> Your task: Take the material below and write it all out again exactly.
[Begin Input data]
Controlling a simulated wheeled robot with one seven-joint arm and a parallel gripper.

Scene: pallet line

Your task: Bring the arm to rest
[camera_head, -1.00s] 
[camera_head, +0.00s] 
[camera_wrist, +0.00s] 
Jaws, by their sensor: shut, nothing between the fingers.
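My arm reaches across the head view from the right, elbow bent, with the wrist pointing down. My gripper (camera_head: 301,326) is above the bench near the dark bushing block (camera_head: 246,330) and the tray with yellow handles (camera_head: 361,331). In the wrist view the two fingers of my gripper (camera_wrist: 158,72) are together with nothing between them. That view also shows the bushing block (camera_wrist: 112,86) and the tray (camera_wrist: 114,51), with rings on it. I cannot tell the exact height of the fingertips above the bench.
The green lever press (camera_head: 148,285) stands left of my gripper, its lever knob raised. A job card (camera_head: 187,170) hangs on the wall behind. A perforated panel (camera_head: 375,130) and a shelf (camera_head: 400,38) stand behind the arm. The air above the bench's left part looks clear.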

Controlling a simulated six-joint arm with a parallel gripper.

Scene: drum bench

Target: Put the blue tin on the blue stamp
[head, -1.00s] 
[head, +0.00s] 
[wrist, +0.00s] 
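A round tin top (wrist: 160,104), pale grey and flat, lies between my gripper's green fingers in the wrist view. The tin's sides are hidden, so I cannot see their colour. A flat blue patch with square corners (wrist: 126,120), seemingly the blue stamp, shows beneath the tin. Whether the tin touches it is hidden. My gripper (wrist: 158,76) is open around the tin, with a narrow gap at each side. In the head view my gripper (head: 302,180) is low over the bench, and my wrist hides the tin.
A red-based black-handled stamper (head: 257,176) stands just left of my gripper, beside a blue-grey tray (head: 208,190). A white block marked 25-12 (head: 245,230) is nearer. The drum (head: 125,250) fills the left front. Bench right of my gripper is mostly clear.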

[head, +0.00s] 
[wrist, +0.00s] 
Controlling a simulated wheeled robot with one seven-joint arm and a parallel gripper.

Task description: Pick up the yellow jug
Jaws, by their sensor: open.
[End Input data]
> Solved problem:
Controlling a simulated wheeled robot with one seven-joint arm and a parallel gripper.

Scene: pallet line

Your task: Bring the arm to rest
[camera_head, -1.00s] 
[camera_head, +0.00s] 
[camera_wrist, +0.00s] 
Jaws, by their sensor: shut, nothing between the fingers.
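My arm reaches across the head view from the right, elbow bent, with the wrist pointing down. My gripper (camera_head: 301,326) is above the bench near the dark bushing block (camera_head: 246,330) and the tray with yellow handles (camera_head: 361,331). In the wrist view the two fingers of my gripper (camera_wrist: 158,72) are together with nothing between them. That view also shows the bushing block (camera_wrist: 112,86) and the tray (camera_wrist: 114,51), with rings on it. I cannot tell the exact height of the fingertips above the bench.
The green lever press (camera_head: 148,285) stands left of my gripper, its lever knob raised. A job card (camera_head: 187,170) hangs on the wall behind. A perforated panel (camera_head: 375,130) and a shelf (camera_head: 400,38) stand behind the arm. The air above the bench's left part looks clear.

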Controlling a simulated six-joint arm with a parallel gripper.

Scene: drum bench

Target: Put the blue tin on the blue stamp
[head, -1.00s] 
[head, +0.00s] 
[wrist, +0.00s] 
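A round tin top (wrist: 160,104), pale grey and flat, lies between my gripper's green fingers in the wrist view. The tin's sides are hidden, so I cannot see their colour. A flat blue patch with square corners (wrist: 126,120), seemingly the blue stamp, shows beneath the tin. Whether the tin touches it is hidden. My gripper (wrist: 158,76) is open around the tin, with a narrow gap at each side. In the head view my gripper (head: 302,180) is low over the bench, and my wrist hides the tin.
A red-based black-handled stamper (head: 257,176) stands just left of my gripper, beside a blue-grey tray (head: 208,190). A white block marked 25-12 (head: 245,230) is nearer. The drum (head: 125,250) fills the left front. Bench right of my gripper is mostly clear.

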[head, +0.00s] 
[wrist, +0.00s] 
Controlling a simulated wheeled robot with one seven-joint arm and a parallel gripper.

Task description: Pick up the yellow jug
Jaws, by their sensor: open.

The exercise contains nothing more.